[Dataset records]
********************

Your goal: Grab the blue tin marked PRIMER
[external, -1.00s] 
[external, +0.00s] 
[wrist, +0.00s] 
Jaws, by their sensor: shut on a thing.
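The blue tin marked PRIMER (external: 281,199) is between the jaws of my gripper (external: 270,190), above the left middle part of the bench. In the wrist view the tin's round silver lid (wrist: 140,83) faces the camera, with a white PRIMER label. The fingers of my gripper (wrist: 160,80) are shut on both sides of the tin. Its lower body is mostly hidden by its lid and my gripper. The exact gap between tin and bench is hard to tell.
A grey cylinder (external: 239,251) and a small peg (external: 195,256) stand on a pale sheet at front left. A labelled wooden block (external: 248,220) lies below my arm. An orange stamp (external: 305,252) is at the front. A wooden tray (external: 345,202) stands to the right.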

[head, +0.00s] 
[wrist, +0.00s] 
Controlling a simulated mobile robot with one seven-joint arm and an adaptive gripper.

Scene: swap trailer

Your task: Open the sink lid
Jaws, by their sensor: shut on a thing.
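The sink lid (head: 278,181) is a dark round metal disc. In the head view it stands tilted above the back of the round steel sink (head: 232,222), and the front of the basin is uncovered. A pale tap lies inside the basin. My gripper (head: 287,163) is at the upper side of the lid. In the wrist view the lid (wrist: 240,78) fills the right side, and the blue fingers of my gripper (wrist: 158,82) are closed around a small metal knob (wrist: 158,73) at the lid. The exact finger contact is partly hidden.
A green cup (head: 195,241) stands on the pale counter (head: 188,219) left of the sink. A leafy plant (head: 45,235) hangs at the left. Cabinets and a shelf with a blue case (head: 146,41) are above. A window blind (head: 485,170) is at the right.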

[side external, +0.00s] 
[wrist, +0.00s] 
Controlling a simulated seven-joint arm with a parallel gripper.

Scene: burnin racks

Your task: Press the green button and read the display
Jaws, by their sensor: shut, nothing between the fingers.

********************

What the exercise asks.
Wherever the string "task" appears in the entries above, list that line.

Final answer.
Your task: Open the sink lid
Your task: Press the green button and read the display

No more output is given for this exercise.